After 10 days in Iceland it was finally time to go home. I wasn’t quite ready, there were lots more photos I wanted to make and some I wanted to get another shot at since I wasn’t overly pleased with some of the photos I made. When hosting workshops my main goal is to make sure my participants are getting great photos and that usually comes at the expense of my own images. That is fine, that’s why I’m here. At each location I make sure everyone is seeing and capturing what they want and then I’m able to get a few pix of my own. I’d like more time in the ice cave without other tourists, but I’ll to do that on my own. The caves are only open in the winter and they’ll be closed in the next couple of weeks so that will take a special trip. I wanted to get a killer shot of the northern lights but conditions weren’t right. That also means a winter trip, so it sounds like I’ll be back next winter. I hope I can talk my wife Robin into joining me in the cold and dark.

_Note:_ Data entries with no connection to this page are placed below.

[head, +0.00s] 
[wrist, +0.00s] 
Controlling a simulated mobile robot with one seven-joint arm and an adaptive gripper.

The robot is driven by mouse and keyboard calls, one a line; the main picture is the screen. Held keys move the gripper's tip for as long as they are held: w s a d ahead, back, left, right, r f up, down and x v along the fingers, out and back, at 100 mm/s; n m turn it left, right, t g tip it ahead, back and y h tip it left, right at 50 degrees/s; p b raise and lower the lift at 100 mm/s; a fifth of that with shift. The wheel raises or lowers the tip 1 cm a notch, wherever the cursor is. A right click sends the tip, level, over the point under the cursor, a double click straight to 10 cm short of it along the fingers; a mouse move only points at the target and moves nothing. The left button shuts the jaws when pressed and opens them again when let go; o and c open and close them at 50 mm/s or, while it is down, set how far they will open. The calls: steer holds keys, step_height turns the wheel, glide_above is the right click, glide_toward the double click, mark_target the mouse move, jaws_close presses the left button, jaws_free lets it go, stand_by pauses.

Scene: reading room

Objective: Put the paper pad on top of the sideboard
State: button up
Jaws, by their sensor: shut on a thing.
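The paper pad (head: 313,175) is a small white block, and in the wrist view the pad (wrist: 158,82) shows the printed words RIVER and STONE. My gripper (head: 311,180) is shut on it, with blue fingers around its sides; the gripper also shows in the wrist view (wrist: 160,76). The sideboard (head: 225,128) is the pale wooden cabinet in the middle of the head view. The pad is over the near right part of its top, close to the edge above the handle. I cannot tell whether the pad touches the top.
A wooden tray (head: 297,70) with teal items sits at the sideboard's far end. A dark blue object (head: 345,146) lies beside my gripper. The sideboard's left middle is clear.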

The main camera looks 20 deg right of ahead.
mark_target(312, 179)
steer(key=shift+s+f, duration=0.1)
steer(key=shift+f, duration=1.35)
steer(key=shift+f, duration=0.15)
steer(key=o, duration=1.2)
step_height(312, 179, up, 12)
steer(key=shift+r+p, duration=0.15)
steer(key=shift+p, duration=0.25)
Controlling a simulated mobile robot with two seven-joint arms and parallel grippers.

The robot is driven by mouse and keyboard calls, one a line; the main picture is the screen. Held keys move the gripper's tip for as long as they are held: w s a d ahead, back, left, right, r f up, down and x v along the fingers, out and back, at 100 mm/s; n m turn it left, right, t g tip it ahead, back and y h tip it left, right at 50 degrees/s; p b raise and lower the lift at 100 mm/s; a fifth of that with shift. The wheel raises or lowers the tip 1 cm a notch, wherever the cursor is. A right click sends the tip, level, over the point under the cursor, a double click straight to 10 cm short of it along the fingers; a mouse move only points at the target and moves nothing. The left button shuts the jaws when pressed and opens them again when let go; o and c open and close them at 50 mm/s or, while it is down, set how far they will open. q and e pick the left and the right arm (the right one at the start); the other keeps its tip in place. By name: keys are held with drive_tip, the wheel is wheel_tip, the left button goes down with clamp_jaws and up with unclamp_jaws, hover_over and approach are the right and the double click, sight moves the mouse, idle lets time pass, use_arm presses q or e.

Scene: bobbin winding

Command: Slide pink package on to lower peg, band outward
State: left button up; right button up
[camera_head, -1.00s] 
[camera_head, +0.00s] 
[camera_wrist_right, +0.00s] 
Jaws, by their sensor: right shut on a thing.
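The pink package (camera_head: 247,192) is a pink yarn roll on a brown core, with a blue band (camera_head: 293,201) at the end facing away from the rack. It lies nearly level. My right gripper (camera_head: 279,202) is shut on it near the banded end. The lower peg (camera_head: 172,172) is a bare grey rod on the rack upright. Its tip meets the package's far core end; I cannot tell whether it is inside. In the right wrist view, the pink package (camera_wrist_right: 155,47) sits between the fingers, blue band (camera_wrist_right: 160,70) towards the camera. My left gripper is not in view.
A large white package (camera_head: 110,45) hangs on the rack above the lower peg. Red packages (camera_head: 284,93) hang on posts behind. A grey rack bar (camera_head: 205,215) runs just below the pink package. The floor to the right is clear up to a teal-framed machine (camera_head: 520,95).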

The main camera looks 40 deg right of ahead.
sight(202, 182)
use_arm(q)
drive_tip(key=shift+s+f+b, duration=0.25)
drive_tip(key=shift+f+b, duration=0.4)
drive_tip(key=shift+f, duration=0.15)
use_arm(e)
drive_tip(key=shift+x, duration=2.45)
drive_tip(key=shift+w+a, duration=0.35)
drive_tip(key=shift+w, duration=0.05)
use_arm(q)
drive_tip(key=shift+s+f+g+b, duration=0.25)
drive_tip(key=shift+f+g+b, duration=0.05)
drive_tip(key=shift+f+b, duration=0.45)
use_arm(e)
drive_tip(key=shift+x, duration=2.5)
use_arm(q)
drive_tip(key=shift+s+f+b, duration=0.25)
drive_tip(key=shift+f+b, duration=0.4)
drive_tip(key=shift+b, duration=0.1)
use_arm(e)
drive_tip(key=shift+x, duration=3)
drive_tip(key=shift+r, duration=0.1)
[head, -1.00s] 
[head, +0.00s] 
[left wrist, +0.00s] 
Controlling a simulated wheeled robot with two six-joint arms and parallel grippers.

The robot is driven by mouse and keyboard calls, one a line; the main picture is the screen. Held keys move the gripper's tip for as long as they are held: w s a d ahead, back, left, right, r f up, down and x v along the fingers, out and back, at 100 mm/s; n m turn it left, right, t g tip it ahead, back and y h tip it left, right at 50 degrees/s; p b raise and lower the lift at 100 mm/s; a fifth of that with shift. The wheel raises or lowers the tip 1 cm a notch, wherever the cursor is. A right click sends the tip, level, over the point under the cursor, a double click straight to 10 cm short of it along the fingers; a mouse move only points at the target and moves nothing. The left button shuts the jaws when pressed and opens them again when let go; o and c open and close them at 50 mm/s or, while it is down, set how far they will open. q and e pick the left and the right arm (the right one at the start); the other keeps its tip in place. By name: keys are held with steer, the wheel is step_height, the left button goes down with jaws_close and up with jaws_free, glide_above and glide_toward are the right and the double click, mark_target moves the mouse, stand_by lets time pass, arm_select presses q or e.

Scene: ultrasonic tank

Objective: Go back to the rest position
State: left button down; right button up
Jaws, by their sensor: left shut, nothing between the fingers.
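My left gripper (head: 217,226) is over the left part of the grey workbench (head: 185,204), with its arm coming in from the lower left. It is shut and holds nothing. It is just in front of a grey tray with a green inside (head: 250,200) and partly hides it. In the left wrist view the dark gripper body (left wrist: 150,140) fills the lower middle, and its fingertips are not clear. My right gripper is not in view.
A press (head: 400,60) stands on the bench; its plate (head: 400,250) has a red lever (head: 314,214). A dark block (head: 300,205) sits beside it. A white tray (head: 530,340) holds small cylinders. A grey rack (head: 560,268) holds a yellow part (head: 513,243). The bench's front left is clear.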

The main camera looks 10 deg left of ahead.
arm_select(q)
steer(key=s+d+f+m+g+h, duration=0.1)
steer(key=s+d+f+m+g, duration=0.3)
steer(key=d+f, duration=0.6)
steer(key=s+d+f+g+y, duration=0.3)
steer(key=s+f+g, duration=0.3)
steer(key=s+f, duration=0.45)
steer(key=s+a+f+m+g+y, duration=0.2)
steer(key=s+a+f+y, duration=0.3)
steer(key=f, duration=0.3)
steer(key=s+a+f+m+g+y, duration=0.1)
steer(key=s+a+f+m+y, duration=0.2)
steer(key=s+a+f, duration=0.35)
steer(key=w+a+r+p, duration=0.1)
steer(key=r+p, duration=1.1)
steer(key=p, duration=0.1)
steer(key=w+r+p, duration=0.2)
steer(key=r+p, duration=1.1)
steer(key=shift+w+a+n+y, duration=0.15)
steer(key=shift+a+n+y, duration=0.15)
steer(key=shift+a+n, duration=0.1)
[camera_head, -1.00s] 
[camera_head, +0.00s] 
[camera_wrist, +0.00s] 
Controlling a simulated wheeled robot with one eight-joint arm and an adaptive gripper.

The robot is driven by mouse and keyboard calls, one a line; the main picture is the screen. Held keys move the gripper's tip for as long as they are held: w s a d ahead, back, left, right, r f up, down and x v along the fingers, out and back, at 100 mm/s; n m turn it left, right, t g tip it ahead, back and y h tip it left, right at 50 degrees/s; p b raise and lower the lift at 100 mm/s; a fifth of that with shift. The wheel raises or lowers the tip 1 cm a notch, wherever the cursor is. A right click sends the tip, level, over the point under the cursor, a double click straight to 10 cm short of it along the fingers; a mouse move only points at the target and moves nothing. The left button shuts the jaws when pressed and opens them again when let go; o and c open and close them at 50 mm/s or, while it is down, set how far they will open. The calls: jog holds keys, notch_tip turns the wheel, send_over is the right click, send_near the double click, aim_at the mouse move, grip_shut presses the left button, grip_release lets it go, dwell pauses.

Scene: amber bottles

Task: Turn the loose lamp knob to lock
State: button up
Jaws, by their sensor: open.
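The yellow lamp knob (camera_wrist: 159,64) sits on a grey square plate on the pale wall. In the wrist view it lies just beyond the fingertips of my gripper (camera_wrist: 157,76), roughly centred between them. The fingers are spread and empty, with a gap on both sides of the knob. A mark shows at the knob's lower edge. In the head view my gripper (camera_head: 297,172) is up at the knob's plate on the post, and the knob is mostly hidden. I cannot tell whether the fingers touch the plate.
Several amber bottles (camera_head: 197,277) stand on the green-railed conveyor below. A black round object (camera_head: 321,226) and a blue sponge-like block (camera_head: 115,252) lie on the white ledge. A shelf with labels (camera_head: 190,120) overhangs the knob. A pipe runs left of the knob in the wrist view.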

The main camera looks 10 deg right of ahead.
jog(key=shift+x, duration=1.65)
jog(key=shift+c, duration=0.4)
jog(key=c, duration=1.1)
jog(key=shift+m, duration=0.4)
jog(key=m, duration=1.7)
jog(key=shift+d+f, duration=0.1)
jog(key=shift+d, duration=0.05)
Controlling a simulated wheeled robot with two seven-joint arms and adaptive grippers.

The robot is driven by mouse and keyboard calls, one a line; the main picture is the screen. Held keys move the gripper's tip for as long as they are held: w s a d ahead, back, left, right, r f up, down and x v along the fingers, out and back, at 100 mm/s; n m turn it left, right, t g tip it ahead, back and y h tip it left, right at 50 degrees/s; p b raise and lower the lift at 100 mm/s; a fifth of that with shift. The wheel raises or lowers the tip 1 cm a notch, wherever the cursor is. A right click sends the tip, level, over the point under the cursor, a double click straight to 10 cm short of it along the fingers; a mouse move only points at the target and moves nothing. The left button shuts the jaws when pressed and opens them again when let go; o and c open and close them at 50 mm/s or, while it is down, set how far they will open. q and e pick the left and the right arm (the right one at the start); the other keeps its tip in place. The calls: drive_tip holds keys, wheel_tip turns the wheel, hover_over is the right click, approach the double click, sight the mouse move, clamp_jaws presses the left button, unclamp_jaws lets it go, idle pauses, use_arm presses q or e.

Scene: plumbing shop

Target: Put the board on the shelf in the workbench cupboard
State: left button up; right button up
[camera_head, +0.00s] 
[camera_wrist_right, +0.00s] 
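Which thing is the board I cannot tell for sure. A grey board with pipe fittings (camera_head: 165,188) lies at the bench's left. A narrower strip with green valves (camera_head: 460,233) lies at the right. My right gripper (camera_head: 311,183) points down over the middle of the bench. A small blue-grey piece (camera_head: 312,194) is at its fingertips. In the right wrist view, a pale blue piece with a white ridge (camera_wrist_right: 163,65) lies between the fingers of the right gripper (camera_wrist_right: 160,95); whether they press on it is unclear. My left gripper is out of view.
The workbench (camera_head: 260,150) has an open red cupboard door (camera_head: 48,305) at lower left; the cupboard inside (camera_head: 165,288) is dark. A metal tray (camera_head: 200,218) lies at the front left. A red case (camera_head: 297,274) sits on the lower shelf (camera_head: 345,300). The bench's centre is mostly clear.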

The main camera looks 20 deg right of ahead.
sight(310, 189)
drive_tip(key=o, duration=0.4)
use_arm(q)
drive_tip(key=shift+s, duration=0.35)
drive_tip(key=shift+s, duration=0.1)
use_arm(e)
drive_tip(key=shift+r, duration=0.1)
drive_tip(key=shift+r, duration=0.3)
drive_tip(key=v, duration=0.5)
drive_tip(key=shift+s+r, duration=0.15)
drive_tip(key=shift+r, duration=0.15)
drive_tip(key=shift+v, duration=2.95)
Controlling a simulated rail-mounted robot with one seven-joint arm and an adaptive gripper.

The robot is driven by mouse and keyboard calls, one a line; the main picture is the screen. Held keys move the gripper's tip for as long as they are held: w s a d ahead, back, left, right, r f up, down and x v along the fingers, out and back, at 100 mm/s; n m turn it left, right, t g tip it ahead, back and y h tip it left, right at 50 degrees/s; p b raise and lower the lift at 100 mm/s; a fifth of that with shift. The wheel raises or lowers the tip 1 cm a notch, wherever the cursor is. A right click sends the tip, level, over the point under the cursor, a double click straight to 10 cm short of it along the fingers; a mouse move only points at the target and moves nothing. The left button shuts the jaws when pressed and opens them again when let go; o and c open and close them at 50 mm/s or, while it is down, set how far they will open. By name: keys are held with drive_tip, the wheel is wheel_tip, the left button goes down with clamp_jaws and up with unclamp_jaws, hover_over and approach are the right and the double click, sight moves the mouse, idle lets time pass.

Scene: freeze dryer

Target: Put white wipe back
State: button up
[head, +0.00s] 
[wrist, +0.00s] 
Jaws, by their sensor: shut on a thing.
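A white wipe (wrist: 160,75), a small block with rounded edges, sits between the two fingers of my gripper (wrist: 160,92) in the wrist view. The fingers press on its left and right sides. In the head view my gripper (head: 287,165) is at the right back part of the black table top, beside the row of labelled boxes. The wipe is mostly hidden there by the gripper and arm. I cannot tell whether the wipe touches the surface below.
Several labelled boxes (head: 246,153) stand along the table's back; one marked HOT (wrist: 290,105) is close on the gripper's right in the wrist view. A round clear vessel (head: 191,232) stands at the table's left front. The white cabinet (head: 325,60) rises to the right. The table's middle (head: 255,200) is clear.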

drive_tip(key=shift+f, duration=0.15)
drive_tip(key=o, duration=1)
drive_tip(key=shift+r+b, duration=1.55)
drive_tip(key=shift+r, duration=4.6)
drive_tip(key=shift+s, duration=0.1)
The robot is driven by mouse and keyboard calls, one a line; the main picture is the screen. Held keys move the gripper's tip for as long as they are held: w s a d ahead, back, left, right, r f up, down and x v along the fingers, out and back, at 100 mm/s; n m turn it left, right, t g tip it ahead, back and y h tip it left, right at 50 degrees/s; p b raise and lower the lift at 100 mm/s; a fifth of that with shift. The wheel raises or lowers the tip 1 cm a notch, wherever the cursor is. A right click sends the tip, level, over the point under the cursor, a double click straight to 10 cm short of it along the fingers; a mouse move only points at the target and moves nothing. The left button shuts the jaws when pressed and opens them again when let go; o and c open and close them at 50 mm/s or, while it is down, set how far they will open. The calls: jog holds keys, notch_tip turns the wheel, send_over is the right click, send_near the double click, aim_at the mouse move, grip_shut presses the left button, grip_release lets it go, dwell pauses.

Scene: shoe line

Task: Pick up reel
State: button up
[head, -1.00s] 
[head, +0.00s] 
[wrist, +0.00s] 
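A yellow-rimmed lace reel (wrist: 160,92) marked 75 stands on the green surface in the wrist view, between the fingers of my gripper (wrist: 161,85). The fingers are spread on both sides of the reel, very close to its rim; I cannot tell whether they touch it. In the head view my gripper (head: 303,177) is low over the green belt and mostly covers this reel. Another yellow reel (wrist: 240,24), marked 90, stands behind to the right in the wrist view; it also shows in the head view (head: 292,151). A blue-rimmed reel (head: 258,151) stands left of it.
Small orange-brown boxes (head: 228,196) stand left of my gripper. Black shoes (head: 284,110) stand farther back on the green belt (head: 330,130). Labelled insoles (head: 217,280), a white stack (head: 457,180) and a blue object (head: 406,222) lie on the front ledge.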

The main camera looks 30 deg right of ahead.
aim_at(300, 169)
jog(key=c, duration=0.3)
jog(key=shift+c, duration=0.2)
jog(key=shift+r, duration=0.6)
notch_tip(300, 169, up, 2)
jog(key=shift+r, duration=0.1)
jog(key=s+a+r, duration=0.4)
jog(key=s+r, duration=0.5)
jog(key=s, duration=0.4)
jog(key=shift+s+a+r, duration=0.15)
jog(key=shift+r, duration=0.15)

I did get some shots that I was real happy with. I do some quick toning and editing while on trips via my laptop computer but do more exacting editing on my big color-corrected monitor in my office. I am usually able to pull some surprises out of my files and I’ll add them to the gallery on this page.
I started writing this blog post during my five hour flight home. I always get window seats on the plane because after all these years of traveling I’m still awed by seeing the earth from the air. I made sure I was on the left side of the plane when I was going to Iceland in case I could see the northern lights flaring. I didn’t. I got the right side going home so I could see Iceland as long as possible and maybe Greenland. Most people had closed the window shades within 10 minutes after takeoff but I was still peering out my window. It wasn’t long until Greenland appeared and out came my iPhone. The stranger sitting behind me saw me snapping away and opened her shade and it wasn’t long before she was taking pictures too. Greenland looked amazing, lots of glaciers, snow, ice and mountains.
For a while clouds obscured my view but it opened up again. I couldn’t help but wonder if any humans had ever walked where I was looking. How cool would it be to be the first, or even just explore the wide open space. It was a rugged but beautiful landscape and looked mighty cold, so I thought maybe summer would be a better time to explore. We covered a lot of territory before I saw anything that looked like civilization and then it was just a couple of roads winding through the mountains and along the coast. The clouds came in again and I couldn’t see anything until we were well into Canada.
Before long the plane was starting to descend and I was seeing all the snow in New England and enjoying the beauty of that but glad I didn’t have to do any shoveling. The trip was exciting but it is good to be back home.